HEADCAT – der Name wurde als Kombination aus MOTÖRHEAD, THE STRAY CATS und 13 CATS gewählt -  war zu Lebzeiten Lemmys sein Tribut an die großen Rockabilly- und Rock'n'Roll-Größen, mit denen er einst aufgewachsen ist, seine äußerst authentische Ode an seine eigene musikalische Herkunft, die 2006 bereits mit "Fool's Paradise" ein erstes Cover-Album an den Mann brachte. Gedacht wurde u.a. BUDDY HOLLY, CARL PERKINS, JIMMY REED, LLOYD PRICE, JOHNNY CASH und natürlich ELVIS PRESLEY. Doch Lemmy, Slim Him und Danny hatten Blut geleckt und wollten es bei diesem einen, kleinen Coveralbum nicht belassen.
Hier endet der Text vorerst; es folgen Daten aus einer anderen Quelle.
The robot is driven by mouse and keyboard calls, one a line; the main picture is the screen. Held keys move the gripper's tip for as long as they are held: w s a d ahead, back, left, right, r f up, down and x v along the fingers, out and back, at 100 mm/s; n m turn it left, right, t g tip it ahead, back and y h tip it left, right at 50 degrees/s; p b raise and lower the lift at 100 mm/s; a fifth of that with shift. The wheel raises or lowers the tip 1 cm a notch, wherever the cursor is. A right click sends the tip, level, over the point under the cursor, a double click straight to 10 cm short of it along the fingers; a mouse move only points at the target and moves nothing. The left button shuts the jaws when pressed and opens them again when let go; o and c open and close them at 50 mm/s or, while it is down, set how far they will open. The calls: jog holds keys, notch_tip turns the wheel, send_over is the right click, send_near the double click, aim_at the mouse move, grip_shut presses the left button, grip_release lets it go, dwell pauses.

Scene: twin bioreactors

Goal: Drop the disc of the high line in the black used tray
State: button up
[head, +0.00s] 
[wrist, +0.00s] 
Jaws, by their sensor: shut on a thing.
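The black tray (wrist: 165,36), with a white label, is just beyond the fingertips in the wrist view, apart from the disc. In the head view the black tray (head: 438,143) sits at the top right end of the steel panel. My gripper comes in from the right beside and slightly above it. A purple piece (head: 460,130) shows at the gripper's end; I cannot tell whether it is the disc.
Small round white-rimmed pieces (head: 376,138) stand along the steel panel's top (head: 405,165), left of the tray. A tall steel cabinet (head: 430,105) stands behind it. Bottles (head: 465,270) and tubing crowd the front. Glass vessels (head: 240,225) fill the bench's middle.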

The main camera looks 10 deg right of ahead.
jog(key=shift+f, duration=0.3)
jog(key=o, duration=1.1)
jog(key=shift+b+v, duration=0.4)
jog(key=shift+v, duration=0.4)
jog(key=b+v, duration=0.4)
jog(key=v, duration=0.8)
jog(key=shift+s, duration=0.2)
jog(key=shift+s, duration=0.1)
Und auf diese Post-Debüt-Alben schauen wir heute im Zuge der BMG-Wiederveröffentlichungen, die am 15. September veröffentlicht werden.

Der erste Re-Release-Streich betrifft das zweite HEADCAT-Album "Walk The Walk…Talk The Talk", das erstmalig 2011 mit Coversongs von CHUCK BERRY, THE EAGLES und THE BEATLES, einer der größten Inspirationsquellen Lemmys, veröffentlicht wurde. Schon dieses signifikante, kultige Artwork könnte authentischer nicht sein und die Musik im Inneren nicht besser in Szene setzen. Das Trio agiert mit einer ungeheuren Spielfreude, hat so viel Schwung und Twist in den Hüften und lässt vom ersten 'American Beat'- bis zum finalen 'Crossroads'-Ton den Geist des 50er- und 60er-Jahre-Rocks emporheben. Insbesondere 'Say Mama' und 'Let It Rock' haben es mir damals wie heute sehr angetan und machen so viel Freude.

Vor allem ist es für mich, als großer MOTÖRHEAD-Fan, einfach schön, Lemmy mit solch einer Freude zu hören – es war schlichtweg eine Herzensangelegenheit, das HEADCAT-Projekt mit Slim Jim und Danny weiterzuführen. Wie aus einem Guss klingen hierbei auch die beiden Eigenkompositionen 'American Beat' und 'The Eagle Flies On Friday', die sich dem dynamischen Konvolut an Coverversionen nahtlos anschmiegen und für ein besonderes Hörerlebnis sorgen. Wie authentisch das funktioniert, zeigt auch 'Trying To Get To You', im Original vom King of Rock'n'Roll persönlich. Für das i-Tüpfelchen sorgen hierbei die ausführlichen Sleevenotes, auf den Interviews mit Harvey und Phantom basierend. Einfach schön und vor allem als Vinyl-Veröffentlichung ein Hingucker im Regal.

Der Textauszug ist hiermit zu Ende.